For over a year now, the Marion Board of Health has been pursuing a change in the flavored tobacco restriction bylaw to classify menthol cigarettes as ‘flavored’ tobacco, and on September 5, Dennis Lane of the Coalition for Responsible Retailing argued to the Marion Board of Selectmen that banning menthol would hurt retailers in Marion.
Lane, a retailer himself who travels throughout the state defending retailers’ rights to sell flavored tobacco products to legal-age buyers, compared the restriction of the sale of flavored tobacco products with the sale of flavored alcohol such as vodkas and rums, which have no special regulation.

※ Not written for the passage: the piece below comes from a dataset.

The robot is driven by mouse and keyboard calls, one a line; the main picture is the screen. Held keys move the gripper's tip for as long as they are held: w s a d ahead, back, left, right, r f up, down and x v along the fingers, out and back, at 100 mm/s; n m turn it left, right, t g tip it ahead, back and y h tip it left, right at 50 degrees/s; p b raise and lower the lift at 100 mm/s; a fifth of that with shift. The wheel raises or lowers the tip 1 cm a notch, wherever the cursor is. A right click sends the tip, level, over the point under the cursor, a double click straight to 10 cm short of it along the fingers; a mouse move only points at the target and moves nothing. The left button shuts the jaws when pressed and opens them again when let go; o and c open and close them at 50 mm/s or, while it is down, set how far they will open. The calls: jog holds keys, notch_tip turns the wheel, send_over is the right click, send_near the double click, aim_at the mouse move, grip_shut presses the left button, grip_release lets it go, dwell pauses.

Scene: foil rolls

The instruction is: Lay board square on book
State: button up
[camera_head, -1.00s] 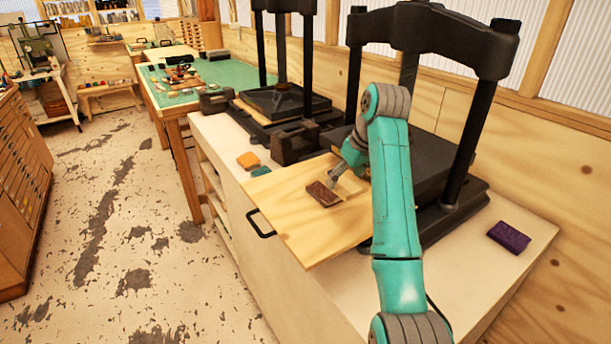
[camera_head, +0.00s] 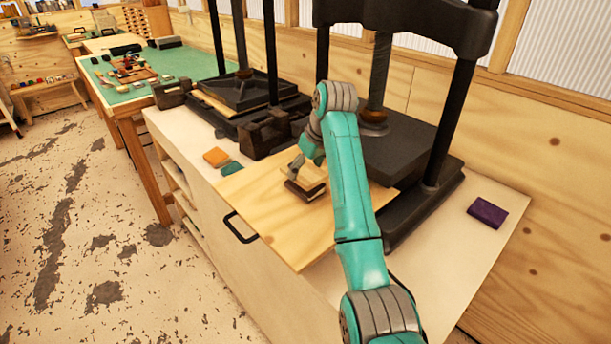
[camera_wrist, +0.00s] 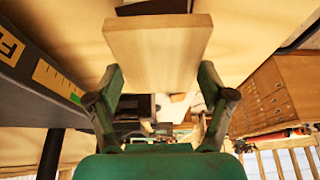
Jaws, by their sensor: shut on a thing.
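The book (camera_head: 306,191) is small and dark brown and lies on a plywood shelf in front of the press. My gripper (camera_head: 299,172) is just above it, shut on a small pale wooden board (camera_wrist: 157,50). In the head view the board is small and partly mixed up with the gripper, above or over the book. In the wrist view the board spans between both fingers, and a dark strip of what seems to be the book (camera_wrist: 153,8) shows past its edge. Whether the board touches the book, or is square to it, I cannot tell.
The plywood shelf (camera_head: 285,230) has a black handle (camera_head: 240,228). Black presses stand behind and to the left, with a screw and columns (camera_head: 440,110) near my arm. Orange (camera_head: 217,157), teal (camera_head: 231,168) and purple (camera_head: 487,212) blocks lie on the pale bench.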

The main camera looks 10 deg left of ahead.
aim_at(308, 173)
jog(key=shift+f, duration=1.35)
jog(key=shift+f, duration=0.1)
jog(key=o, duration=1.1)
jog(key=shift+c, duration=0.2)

“A flavored tobacco ban makes no sense,” said Lane. Banning flavored tobacco, and now menthol cigarettes, Lane said, will result in unintended consequences and harm local businesses.
Furthermore, he said, Marion has a 100% success rate for federal stings on tobacco sale – an argument in favor of trusting reliable retailers enough to keep tobacco products from being sold to Marion youths.
The legal age in Marion to sell and purchase tobacco is 21.
“I don’t go to many cities and towns that have a hundred-percent compliance,” said Lane. “That’s amazing.”
Lane’s arguments included the discrimination against minorities that Lane stated make up 88% of menthol cigarette smokers.
“By banning menthol, all you do is alienate the African American community,” said Lane. Smokers who purchase non-menthol cigarettes, Lane said, are predominantly white and would still be able to come to Marion to purchase their cigarettes while smokers of color would be excluded. “We believe that if you’re going to ban menthol tobacco, then ban it all.”
Lane addressed the argument that flavored tobacco manufacturing and marketing is aimed at luring young people to smoke, and asked why flavored tobacco should be regulated while flavored alcohol, which he said also targets young people, is not.
Lane called it a catch-22 that the sale of tobacco to minors is illegal but it is not illegal for minors to possess tobacco, while with alcohol the sale to minors is illegal and possession by a minor is also illegal.
“There’s a huge, huge variety of flavored alcohol, and there’s a huge variety of flavored tobacco, so I guess what we’re asking is for both products to be treated equally.”
Lane said he approached the Board of Selectmen for support in acquiring equal time before the Board of Health as groups that oppose flavored tobacco use. Lane charged the selectmen with not only protecting the residents of the Town of Marion but also the retailers of Marion.
Selectmen Chairman Jody Dickerson told Lane, “This board does not regulate the tobacco in the Town of Marion … and I would strongly suggest that you get onto [the Board of Health’s] agenda.”
Lane continued, “The retailers are going to be greatly impacted by this…. We’re (retailers) the gatekeepers; we’re the ones who protect your children from getting tobacco…. We don’t believe that there’s an advantage to banning menthol [or] to banning flavors.”
In other business, Planning Board member Jennifer Francis handed the selectmen a hard copy of the final draft of the Master Plan.
After three years of collaboration, amongst the Planning Board and a Master Plan subcommittee, as well as with the public during open forums, the draft will appear on the Town Meeting Warrant for voter approval.
“It’s not required,” Francis said, “But it will help the town feel like it’s their master plan, which it is.”
The Planning Board will present the draft to the public during its next meeting on September 18 at 7:00 pm at Sippican School, and again during a Saturday, October 14, public forum at 9:00 am, also at Sippican School.
An electronic copy is also available on the Town website.
On Thursday, September 14, at 1:30 pm at the Marion Town House, the selectmen will meet to hold two public interviews for position of police chief.
The next regular meeting of the Marion Board of Selectmen is scheduled for Tuesday, September 19, at 7:00 pm at the Marion Town House.